> **Exercise brief**:
Take every line where the string "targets" appears and copy it.

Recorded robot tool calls
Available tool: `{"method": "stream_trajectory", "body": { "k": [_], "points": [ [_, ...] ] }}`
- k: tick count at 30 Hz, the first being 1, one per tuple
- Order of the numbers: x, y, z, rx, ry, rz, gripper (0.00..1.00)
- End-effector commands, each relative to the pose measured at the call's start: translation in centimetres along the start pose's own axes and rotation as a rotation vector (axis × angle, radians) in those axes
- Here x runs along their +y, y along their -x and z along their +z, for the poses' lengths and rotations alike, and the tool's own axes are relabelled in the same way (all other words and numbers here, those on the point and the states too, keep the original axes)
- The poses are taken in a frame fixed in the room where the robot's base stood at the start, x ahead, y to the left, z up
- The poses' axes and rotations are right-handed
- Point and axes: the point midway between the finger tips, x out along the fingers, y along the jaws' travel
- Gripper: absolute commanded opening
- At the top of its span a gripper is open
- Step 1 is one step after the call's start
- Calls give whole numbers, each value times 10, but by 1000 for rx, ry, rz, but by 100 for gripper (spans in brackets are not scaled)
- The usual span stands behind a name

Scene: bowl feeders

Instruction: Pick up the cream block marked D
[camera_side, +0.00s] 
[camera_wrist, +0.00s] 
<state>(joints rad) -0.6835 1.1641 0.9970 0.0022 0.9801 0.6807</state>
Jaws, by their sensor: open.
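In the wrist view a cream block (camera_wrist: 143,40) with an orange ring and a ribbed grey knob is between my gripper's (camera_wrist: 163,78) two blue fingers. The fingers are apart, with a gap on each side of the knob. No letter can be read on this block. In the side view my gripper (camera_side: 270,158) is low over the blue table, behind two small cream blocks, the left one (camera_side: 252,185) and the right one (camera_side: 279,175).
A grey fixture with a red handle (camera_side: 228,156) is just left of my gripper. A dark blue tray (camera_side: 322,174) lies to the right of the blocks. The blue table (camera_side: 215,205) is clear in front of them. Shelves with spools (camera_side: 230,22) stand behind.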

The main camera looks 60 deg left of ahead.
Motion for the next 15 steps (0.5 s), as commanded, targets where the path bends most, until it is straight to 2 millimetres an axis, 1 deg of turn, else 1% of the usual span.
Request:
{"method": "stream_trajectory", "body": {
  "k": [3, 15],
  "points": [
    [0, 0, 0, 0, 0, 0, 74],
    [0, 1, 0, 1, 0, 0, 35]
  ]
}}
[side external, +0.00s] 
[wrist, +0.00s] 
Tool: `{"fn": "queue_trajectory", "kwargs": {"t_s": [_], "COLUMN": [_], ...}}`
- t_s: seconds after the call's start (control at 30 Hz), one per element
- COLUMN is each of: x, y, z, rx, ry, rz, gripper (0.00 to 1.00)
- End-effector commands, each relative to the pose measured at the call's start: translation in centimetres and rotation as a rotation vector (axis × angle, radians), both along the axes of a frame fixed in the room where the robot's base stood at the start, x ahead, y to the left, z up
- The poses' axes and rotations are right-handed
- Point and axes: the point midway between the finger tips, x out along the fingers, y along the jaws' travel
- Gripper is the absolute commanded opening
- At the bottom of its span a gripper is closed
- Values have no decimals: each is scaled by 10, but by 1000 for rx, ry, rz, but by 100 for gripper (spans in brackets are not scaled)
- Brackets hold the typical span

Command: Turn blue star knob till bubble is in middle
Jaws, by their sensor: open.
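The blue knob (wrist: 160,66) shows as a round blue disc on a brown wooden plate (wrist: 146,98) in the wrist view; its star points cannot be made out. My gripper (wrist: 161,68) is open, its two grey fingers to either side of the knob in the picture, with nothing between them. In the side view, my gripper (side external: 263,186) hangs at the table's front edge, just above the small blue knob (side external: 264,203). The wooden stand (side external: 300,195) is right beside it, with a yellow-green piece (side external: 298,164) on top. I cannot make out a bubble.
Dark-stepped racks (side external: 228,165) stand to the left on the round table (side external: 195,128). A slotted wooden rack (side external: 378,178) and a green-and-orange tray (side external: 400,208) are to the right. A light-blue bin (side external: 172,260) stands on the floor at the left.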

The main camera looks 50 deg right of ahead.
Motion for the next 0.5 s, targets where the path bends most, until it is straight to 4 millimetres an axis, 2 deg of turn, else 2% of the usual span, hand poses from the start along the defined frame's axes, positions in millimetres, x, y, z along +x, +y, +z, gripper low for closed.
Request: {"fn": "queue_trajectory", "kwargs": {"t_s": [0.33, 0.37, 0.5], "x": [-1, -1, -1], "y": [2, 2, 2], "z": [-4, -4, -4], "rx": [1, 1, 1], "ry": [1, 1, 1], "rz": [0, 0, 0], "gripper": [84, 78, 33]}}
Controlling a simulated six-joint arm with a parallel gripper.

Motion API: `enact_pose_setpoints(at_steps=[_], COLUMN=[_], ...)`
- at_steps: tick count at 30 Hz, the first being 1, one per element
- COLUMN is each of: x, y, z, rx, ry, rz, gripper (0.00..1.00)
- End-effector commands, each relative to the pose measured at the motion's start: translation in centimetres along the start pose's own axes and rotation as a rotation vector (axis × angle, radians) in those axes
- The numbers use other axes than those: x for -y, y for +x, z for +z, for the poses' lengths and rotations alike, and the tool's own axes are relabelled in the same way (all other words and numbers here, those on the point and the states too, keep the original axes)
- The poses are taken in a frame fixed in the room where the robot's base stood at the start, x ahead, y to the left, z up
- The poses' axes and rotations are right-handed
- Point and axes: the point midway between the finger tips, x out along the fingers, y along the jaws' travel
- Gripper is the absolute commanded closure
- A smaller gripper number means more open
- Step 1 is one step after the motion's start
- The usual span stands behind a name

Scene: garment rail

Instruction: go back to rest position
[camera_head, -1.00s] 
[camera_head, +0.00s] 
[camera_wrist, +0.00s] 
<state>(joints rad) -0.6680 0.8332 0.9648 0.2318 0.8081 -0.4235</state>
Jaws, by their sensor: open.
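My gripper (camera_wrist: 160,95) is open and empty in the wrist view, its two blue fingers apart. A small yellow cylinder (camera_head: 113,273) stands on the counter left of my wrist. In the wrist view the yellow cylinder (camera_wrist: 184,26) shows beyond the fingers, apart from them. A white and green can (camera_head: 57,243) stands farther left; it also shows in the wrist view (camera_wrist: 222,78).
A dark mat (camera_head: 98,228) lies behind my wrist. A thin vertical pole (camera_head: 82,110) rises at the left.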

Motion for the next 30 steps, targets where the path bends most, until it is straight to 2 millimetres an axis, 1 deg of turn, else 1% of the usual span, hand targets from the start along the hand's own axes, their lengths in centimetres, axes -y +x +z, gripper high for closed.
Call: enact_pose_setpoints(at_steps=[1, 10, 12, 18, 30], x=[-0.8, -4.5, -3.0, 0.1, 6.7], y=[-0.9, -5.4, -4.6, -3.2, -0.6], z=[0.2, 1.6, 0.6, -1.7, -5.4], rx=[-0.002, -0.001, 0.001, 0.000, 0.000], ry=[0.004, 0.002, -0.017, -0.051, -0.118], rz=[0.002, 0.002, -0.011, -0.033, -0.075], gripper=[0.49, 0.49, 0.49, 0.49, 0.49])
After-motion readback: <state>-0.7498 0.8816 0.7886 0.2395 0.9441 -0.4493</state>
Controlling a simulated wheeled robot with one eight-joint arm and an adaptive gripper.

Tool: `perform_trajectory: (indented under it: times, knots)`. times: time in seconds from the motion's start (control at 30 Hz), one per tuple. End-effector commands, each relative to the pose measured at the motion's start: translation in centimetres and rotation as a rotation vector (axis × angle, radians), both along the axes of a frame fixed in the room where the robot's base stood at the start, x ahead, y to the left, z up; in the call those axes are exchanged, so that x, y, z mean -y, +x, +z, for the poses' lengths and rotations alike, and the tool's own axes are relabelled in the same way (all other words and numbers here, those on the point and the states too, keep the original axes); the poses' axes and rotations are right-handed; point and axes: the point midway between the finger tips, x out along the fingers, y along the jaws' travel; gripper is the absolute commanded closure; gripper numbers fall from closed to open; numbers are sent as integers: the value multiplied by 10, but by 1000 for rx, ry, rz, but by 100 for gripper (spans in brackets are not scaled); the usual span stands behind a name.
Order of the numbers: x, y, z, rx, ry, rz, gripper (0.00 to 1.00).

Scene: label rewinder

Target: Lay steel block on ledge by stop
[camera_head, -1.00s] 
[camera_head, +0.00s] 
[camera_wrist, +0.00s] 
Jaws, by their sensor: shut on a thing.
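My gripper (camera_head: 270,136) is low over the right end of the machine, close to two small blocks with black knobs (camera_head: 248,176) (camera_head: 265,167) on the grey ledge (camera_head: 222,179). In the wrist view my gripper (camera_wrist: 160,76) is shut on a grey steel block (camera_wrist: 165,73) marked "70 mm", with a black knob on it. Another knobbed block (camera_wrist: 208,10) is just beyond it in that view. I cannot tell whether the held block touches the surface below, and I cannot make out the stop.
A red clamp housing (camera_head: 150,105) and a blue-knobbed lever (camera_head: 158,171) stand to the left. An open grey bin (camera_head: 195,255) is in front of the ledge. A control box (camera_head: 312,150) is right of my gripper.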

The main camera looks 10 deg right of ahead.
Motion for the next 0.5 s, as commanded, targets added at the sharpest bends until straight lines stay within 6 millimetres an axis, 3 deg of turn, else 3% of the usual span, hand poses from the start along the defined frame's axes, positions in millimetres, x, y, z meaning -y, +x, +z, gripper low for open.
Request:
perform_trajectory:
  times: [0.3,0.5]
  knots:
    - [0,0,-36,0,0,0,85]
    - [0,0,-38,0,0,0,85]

> **Written reply**:
Motion for the next 15 steps (0.5 s), as commanded, targets where the path bends most, until it is straight to 2 millimetres an axis, 1 deg of turn, else 1% of the usual span.
Motion for the next 0.5 s, targets where the path bends most, until it is straight to 4 millimetres an axis, 2 deg of turn, else 2% of the usual span, hand poses from the start along the defined frame's axes, positions in millimetres, x, y, z along +x, +y, +z, gripper low for closed.
Motion for the next 30 steps, targets where the path bends most, until it is straight to 2 millimetres an axis, 1 deg of turn, else 1% of the usual span, hand targets from the start along the hand's own axes, their lengths in centimetres, axes -y +x +z, gripper high for closed.
Motion for the next 0.5 s, as commanded, targets added at the sharpest bends until straight lines stay within 6 millimetres an axis, 3 deg of turn, else 3% of the usual span, hand poses from the start along the defined frame's axes, positions in millimetres, x, y, z meaning -y, +x, +z, gripper low for open.

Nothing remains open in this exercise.